Lines of data
* Start *

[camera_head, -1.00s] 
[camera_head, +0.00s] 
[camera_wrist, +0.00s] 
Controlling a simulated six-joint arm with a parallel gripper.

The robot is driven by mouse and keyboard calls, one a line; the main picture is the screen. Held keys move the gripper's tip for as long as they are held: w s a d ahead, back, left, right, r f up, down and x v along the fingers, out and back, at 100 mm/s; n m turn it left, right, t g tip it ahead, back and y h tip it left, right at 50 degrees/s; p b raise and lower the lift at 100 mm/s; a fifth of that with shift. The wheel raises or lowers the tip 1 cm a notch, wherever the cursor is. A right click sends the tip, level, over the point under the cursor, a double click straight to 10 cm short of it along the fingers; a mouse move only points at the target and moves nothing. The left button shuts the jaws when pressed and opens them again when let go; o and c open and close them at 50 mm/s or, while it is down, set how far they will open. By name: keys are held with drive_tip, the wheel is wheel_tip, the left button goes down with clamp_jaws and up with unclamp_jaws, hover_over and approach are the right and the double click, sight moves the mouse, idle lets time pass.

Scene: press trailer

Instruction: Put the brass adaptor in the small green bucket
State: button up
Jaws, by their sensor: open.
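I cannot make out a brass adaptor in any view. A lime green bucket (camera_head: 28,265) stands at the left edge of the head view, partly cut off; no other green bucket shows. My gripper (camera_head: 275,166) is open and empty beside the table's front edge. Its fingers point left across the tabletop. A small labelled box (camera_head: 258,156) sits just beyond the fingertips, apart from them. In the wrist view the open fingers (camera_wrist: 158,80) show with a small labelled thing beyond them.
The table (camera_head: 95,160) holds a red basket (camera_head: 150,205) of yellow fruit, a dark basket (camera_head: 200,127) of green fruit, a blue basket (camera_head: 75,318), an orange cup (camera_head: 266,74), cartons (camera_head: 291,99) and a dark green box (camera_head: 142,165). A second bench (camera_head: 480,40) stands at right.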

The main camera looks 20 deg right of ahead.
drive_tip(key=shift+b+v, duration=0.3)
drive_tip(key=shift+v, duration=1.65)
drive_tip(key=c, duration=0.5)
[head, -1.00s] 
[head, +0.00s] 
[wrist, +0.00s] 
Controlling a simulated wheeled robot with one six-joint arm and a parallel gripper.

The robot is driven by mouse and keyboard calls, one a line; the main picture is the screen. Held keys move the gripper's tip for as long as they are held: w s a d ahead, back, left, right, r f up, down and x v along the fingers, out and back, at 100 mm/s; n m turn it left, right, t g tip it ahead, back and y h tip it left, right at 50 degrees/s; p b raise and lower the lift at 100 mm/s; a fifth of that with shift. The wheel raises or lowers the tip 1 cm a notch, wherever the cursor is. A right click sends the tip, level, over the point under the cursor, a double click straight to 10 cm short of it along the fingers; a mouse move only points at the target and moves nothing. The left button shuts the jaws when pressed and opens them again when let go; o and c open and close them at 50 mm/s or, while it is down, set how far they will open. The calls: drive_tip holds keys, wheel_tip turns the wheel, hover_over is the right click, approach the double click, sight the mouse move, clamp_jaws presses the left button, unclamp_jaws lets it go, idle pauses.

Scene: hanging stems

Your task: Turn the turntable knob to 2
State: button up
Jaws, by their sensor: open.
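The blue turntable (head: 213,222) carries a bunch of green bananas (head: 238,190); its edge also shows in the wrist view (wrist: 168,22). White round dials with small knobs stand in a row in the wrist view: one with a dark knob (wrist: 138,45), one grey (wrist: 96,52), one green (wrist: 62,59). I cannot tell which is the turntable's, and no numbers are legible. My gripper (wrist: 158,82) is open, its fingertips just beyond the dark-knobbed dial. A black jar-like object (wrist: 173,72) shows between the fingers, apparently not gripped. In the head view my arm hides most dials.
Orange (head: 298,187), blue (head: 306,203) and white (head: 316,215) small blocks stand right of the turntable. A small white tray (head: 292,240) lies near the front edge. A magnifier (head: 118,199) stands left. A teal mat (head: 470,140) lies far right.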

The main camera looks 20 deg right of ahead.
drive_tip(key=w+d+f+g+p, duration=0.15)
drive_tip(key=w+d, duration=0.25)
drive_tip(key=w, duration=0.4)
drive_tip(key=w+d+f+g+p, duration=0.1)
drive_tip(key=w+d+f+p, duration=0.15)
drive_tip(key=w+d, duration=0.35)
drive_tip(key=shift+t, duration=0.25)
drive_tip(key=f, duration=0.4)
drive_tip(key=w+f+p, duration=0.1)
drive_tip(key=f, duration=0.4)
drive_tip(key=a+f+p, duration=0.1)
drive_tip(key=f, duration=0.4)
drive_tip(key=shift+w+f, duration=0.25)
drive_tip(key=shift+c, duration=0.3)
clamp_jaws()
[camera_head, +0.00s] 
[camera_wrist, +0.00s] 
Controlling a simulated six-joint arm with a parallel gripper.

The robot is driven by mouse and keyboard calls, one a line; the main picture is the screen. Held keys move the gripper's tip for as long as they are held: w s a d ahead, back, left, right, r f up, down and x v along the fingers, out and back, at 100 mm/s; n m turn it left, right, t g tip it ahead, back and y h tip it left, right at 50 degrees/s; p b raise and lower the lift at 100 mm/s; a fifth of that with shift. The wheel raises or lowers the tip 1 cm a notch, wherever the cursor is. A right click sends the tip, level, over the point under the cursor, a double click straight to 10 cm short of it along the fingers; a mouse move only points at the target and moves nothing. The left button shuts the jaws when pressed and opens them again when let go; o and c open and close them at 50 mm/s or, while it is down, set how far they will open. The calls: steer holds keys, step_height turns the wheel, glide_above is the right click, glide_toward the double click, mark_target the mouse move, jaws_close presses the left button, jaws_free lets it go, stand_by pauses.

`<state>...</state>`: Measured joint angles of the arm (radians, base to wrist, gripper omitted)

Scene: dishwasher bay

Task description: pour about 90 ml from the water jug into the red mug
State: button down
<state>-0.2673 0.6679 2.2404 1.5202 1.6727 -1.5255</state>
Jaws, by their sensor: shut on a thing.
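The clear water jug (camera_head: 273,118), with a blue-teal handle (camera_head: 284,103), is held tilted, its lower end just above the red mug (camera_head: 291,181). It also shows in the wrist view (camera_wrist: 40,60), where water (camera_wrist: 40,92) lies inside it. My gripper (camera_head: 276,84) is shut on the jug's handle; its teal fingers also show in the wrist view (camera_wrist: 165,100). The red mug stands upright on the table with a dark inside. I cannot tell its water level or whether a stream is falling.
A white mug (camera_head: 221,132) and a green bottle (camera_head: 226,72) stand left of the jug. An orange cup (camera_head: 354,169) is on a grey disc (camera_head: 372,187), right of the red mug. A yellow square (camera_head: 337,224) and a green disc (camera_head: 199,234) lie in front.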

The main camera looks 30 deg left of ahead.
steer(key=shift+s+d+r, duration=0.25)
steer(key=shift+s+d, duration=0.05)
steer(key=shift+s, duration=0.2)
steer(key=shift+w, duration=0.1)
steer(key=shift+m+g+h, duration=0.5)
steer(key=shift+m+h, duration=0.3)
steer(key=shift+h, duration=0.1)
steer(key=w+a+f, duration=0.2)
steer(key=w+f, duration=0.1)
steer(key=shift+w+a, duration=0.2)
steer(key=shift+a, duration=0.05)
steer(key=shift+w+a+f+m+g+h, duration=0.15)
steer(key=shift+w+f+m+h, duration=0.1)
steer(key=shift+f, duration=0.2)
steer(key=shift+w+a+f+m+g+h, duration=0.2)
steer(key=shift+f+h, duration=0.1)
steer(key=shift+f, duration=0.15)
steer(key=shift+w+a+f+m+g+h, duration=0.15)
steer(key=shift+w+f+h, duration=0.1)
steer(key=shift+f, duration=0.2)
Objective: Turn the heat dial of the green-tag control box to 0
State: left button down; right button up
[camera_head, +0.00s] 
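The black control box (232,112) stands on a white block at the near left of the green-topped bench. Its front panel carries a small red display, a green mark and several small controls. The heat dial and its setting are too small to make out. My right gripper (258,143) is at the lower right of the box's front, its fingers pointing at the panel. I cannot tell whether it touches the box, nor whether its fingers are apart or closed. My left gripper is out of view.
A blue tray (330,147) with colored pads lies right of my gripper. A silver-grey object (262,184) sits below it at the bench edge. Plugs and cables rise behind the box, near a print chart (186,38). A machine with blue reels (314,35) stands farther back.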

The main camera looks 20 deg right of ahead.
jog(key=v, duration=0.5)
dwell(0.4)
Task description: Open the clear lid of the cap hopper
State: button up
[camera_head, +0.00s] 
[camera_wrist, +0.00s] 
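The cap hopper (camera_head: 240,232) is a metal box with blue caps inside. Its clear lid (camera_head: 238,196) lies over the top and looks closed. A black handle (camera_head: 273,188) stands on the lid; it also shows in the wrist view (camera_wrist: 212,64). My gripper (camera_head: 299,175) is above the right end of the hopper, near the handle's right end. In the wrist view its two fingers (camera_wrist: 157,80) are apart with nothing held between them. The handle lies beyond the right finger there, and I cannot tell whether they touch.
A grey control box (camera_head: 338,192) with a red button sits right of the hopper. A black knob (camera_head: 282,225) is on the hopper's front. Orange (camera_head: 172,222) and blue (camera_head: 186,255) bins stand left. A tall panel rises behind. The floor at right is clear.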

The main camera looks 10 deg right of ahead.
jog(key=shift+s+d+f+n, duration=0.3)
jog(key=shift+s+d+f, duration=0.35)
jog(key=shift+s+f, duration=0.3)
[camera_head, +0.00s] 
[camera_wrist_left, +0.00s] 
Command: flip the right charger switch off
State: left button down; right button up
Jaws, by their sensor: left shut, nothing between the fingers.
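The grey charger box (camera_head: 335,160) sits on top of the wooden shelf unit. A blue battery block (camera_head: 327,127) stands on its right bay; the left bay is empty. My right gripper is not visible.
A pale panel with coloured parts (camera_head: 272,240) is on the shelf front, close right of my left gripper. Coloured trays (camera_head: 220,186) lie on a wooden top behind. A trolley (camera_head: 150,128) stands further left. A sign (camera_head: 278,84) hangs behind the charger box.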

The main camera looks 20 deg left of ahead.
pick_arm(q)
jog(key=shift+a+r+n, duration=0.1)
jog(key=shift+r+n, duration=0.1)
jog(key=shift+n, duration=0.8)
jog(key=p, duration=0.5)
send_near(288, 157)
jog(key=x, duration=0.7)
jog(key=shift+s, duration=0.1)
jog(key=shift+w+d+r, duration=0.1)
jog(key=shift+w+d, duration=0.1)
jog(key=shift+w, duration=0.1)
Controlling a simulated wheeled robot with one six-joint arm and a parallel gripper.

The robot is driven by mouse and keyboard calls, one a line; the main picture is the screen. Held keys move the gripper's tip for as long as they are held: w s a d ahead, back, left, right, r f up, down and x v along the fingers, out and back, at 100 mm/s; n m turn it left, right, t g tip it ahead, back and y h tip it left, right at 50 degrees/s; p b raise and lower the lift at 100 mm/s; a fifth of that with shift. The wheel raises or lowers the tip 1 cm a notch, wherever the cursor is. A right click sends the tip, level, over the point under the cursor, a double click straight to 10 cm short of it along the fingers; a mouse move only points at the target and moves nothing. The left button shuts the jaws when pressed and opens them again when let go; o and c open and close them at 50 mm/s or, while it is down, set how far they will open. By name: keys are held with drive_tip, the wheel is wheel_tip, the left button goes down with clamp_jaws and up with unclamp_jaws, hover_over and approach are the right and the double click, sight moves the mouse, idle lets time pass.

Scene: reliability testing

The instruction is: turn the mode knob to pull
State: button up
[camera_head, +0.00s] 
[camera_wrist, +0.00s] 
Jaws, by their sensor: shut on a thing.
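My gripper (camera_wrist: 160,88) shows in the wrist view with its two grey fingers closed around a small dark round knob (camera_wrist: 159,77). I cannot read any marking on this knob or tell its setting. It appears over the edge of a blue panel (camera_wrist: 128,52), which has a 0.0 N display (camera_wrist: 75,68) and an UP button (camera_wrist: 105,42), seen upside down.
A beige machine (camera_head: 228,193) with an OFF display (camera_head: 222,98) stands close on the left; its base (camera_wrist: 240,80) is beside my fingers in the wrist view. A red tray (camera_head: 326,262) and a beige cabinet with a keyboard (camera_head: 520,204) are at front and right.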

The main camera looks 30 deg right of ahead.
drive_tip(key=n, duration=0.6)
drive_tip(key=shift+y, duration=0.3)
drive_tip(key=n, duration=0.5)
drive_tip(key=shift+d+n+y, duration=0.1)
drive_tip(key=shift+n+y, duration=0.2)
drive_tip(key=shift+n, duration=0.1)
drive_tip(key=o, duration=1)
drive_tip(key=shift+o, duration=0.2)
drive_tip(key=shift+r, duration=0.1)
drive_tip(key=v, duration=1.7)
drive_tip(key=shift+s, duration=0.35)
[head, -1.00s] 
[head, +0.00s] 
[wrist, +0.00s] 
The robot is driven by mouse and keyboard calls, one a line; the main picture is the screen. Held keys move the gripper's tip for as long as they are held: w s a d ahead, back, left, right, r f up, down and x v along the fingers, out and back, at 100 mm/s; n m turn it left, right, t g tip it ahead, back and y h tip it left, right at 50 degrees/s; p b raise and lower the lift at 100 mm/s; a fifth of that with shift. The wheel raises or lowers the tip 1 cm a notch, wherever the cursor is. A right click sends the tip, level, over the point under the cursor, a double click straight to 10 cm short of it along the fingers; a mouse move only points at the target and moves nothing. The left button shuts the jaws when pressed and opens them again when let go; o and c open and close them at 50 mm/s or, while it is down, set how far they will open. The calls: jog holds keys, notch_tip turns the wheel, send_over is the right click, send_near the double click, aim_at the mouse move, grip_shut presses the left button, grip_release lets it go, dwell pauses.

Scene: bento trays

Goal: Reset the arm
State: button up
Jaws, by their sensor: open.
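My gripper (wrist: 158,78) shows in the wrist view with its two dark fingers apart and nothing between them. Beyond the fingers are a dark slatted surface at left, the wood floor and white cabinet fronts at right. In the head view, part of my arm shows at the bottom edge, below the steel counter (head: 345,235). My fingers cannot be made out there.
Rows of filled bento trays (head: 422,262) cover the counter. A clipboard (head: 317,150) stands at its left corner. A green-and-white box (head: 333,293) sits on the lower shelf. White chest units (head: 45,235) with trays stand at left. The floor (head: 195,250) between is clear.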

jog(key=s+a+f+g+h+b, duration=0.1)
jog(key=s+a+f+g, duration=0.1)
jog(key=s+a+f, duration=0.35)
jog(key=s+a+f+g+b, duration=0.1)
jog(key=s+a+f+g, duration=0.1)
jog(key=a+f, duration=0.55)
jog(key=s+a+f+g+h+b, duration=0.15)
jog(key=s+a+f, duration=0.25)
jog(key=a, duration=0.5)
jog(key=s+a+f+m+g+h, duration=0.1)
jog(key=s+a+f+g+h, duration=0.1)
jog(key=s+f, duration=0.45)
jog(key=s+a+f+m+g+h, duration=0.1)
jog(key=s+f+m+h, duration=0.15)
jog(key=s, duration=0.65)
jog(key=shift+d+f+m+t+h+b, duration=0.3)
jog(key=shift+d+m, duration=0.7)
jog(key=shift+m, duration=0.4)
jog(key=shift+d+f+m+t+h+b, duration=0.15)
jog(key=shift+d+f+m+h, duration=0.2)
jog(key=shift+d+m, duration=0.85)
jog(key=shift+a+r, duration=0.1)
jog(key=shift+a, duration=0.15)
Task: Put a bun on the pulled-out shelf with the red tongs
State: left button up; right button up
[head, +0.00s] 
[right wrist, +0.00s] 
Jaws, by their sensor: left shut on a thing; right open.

* End *

Stated problem: List all lines from the entries that include the word "Scene".

Response to this exercise:
Scene: press trailer
Scene: hanging stems
Scene: dishwasher bay
Scene: reliability testing
Scene: bento trays

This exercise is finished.